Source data
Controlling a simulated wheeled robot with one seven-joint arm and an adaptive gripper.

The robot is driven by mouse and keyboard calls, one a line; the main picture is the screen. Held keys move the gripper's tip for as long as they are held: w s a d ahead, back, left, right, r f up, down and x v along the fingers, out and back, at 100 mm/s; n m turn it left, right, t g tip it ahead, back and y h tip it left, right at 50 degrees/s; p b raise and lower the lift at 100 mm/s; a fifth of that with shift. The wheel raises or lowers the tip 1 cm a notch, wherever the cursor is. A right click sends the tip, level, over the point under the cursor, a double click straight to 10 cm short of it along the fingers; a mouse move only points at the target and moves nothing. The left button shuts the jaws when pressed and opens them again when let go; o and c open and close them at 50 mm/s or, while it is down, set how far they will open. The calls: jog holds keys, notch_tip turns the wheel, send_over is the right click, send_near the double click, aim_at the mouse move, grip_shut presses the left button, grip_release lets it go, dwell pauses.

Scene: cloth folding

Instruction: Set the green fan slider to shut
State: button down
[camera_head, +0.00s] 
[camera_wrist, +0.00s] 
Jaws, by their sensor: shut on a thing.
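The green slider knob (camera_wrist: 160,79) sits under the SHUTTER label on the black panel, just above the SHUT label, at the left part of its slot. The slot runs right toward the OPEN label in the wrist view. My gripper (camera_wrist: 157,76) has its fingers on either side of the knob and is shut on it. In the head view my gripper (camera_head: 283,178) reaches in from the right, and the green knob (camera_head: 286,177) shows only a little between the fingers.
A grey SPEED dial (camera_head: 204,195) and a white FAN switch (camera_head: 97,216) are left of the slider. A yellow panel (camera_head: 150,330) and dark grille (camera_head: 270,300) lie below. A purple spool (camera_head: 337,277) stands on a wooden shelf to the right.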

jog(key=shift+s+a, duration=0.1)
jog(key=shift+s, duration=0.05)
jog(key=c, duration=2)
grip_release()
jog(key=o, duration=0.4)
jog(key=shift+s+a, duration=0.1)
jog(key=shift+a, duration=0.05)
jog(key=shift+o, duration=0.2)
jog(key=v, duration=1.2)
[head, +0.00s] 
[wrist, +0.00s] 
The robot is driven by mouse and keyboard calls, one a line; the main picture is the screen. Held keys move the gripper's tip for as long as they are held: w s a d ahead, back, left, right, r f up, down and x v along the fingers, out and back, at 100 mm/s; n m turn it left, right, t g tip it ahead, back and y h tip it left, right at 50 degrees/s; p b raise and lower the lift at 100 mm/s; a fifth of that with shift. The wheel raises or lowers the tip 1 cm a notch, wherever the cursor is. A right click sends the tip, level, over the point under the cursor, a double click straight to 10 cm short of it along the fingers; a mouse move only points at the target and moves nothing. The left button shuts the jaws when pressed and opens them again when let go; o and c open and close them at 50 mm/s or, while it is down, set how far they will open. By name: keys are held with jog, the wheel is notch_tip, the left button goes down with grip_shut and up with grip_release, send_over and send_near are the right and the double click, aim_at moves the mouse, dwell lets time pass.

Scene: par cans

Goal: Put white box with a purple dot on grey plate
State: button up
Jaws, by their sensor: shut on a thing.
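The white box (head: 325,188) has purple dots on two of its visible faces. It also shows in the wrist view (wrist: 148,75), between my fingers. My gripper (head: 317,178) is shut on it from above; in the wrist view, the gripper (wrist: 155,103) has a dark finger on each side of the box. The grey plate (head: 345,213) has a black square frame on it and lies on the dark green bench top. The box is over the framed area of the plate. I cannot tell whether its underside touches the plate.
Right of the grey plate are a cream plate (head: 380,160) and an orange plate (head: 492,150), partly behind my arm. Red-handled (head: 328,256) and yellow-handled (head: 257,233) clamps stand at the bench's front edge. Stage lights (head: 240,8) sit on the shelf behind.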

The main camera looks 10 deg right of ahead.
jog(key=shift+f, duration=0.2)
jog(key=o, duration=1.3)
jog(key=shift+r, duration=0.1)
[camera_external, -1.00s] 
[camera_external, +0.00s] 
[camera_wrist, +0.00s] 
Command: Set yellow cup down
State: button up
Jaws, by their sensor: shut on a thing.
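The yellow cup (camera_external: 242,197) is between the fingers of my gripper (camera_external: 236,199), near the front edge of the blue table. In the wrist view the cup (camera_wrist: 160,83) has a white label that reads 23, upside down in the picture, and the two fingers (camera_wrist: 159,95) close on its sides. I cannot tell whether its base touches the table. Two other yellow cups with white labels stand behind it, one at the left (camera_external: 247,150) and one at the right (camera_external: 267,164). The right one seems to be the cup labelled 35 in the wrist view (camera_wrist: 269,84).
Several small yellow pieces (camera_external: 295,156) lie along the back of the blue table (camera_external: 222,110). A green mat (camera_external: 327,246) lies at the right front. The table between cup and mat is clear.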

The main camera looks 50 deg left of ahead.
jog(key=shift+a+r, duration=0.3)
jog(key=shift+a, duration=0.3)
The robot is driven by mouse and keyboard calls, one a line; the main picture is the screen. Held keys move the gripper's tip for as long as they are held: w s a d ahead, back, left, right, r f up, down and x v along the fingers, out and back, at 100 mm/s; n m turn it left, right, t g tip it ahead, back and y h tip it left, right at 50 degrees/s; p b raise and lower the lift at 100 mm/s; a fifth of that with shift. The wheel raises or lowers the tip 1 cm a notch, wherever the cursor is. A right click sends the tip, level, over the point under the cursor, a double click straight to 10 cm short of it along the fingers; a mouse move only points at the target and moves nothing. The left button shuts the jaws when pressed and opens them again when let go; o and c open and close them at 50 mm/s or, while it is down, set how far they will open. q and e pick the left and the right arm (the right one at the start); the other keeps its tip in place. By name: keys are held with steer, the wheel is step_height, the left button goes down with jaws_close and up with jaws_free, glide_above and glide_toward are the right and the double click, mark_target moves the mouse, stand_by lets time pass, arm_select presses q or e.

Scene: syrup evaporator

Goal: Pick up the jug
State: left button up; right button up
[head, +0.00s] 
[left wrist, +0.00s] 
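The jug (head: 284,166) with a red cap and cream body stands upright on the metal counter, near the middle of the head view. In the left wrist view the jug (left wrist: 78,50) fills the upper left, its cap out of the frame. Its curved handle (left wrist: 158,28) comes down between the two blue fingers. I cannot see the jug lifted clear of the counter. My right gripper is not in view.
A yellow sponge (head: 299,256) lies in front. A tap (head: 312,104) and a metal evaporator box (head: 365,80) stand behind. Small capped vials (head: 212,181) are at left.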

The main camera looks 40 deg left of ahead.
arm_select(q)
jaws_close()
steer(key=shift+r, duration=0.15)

What you should do: Gather up the lines containing the word "State" from these records and copy them.

Reply to the exercise:
State: button down
State: button up
State: button up
State: left button up; right button up

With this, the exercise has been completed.